In other news in the Business Daily, Kenya has joined a key global treaty under the Organisation for Economic Co-operation and Development (OECD) to curb tax evasion and profit shifting by multinational corporations. By implementing the Base Erosion and Profit Shifting (BEPS) Convention, Kenya aims to address loopholes in double taxation agreements often exploited to avoid taxes. This move reinforces Kenya's commitment to fair taxation and aligns with global efforts to ensure corporations pay taxes where they generate profits.
Teleperformance has launched a new center at the Two Rivers International Finance and Innovation Centre (TRIFIC) in Kenya, aiming to create 4,000–5,000 jobs. Located in the Special Economic Zone (SEZ), the hub will offer advanced services such as customer experience management and data analytics, boosting Kenya’s status as a global outsourcing destination. According to Capital Business, this expansion, which adds to Teleperformance’s 1,400-strong workforce in Kenya, capitalizes on the country’s skilled labor, linguistic expertise, and cost-effective solutions. TRIFIC SEZ, owned by Centum Investment, is strategically positioned to attract multinational firms seeking growth in Africa.

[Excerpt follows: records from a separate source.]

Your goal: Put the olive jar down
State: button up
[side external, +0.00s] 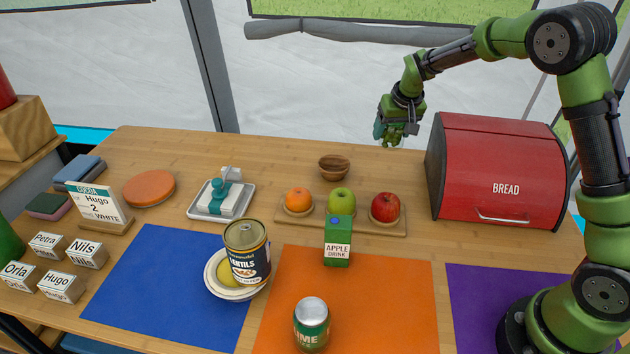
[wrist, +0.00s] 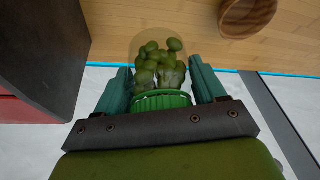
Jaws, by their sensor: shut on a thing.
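The olive jar (wrist: 158,62) is clear, with green olives inside and a green ribbed lid facing the wrist camera. My gripper (wrist: 160,82) is shut on it, with one teal finger on each side near the lid. In the side view my gripper (side external: 397,134) hangs in the air near the table's back edge, between the wooden bowl and the bread bin. The jar is hard to make out there among the green fingers. The jar's far end is not clearly visible, and I see no contact with the table.
The red bread bin (side external: 497,172) stands right of my gripper, and the wooden bowl (side external: 334,167) stands left. A board (side external: 345,220) with an orange, a green apple and a red apple lies in front. Bare wooden tabletop (side external: 391,167) shows below my gripper.

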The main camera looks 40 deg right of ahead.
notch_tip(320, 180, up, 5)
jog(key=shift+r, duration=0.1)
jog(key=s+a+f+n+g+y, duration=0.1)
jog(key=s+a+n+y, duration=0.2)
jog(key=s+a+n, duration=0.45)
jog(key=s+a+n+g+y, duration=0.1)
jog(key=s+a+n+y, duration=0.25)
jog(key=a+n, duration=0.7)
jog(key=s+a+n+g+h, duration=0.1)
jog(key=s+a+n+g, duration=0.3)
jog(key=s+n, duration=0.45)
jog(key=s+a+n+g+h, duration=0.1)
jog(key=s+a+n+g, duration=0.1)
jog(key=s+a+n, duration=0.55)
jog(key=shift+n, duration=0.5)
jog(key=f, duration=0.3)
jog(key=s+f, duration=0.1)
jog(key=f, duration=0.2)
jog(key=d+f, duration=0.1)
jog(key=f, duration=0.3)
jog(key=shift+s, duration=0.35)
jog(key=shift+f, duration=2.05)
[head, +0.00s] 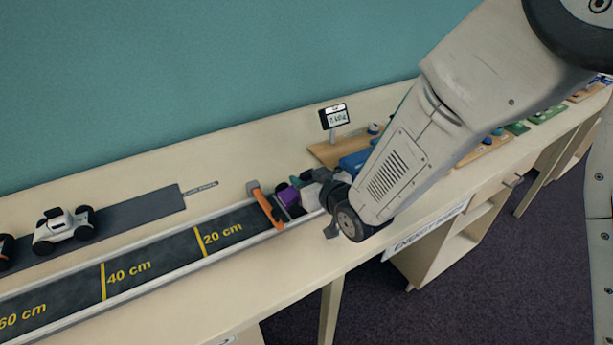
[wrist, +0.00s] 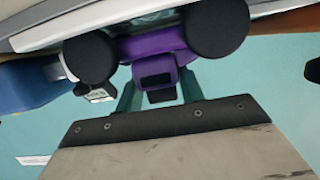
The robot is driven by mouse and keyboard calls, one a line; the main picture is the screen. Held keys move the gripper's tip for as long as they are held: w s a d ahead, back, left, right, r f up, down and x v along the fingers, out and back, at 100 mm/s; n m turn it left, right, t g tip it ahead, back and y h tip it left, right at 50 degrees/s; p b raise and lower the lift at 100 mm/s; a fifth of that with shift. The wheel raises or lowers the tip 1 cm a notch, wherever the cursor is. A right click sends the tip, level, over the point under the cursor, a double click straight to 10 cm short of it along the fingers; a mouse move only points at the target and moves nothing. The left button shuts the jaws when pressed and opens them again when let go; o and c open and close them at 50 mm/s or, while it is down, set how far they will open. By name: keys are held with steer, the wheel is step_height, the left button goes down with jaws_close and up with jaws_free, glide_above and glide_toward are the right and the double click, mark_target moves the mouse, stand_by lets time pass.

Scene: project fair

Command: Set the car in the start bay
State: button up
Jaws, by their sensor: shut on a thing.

The Energy and Petroleum Regulatory Authority (EPRA) is set to regulate cooking gas prices and implement an Open Tender System (OTS) for LPG importation to lower costs and boost clean energy adoption. The move aims to increase household LPG penetration from 24% to 70% by 2028 and double per capita usage to 15kg annually. A new pricing formula, similar to that used for fuel, will guide maximum retail prices, while infrastructure upgrades, including a common-user facility in Mombasa, will support the transition. The initiative seeks to end market monopolies, attract investment, and promote economic and environmental benefits as reported in the Star.
Investors in a 6.5-year infrastructure bond issued in December enjoyed returns exceeding 21% from the secondary market. The BusinessDaily reports that the bond, which had a face value of Ksh100, has proven lucrative due to its attractive yield, underscoring the strong demand for long-term investment instruments in Kenya's debt market. This marks another milestone in the local bond market, providing an appealing option for those seeking stable and significant returns amidst economic uncertainties.
Private investment in Kenya's Public-Private Partnership (PPP) projects plummeted by 91% to Ksh4.3 billion in the financial year ending June 2024, down from Ksh46 billion the previous year. The significant decline marks the second consecutive year of reduced PPP funding, following a peak during the Nairobi Expressway's development. The Treasury's target of mobilizing Ksh50 billion in the current financial year faces further strain after the cancellation of Adani Group-backed contracts. Officials attribute the underperformance to delays in undisclosed projects but remain optimistic about recovery. The slump signals mounting challenges for Kenya's infrastructure funding amid tightened fiscal conditions as reported in the Business Daily.